When discussing or researching the value of a home, you’ve probably run into terms like market value and appraised value. While both relate to the same question (What’s the value of my home?), market value and appraised value can sometimes be two completely different numbers.
This is an interesting phenomenon that occurs when expert analysis and consumer trends don’t perfectly match up. But before we discuss the distinctions between market value and appraised value, we first need to understand what they are. Let’s take a look.
Appraised values are determined and assigned by an appraiser, a professional in the real estate industry. They typically work on behalf of a lending institution but can also be hired independently. To determine the value of a home, they take into account all the essential and relevant factors:
- Condition of the Home (Interior and Exterior)
- Geography (Location, Schools, Neighborhood)
- Design and Floorplan
- Improvements, Updates, and Custom Work
- Damage, Infestation, and Safety
They use these factors and recent sales of similar properties to calculate the appraised value of a home. Mortgage companies require an appraisal because they need to verify that the house is worth the purchase price before issuing funds.
Determining market value is similar. In fact, a lot of the same principles are used, including the factors listed above. The most significant difference is that this value isn’t determined by a professional appraiser – it’s determined by the buyer.
Simply put, market values are based on what a buyer is willing to pay. This is a highly subjective and inconsistent value because, depending on the market, the time of year, and the national economy, the pendulum could swing in either direction.
Understanding the Difference
Market value is based on the price a buyer is willing to pay for a property. Appraised value is based on the professional opinion of an appraiser. And as a result, these numbers can be drastically different.

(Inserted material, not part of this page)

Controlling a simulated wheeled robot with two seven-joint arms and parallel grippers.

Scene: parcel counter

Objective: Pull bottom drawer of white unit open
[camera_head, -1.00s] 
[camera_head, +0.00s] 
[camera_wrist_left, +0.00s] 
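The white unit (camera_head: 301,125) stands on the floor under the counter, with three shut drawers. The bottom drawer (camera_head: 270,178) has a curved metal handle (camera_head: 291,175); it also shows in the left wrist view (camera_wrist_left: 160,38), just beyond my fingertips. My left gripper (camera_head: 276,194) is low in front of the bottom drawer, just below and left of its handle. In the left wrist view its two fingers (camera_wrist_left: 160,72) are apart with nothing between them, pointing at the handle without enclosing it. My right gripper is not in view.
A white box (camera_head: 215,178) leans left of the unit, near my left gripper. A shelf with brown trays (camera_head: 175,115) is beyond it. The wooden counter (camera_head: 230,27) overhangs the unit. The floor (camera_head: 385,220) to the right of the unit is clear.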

In a competitive buyer’s market, a home may be appraised at $300,000 (Appraised Value), but the buyers aren’t willing to pay more than $250,000 (Market Value). If that happens, the buyer will have to determine whether they want to wait it out or concede to the current market price. If they wait it out, the tides could change, either in their favor or against.
In a seller’s market, buyers may bid above the asking price because they want to increase their chances of getting the property. So, that $300,000 (Appraised Value) home might end up selling for $350,000 (Market Value).
Ultimately, determining the value of a house depends on a constantly shifting market, the calculated opinions of professionals, and the willingness and tenacity of new home buyers.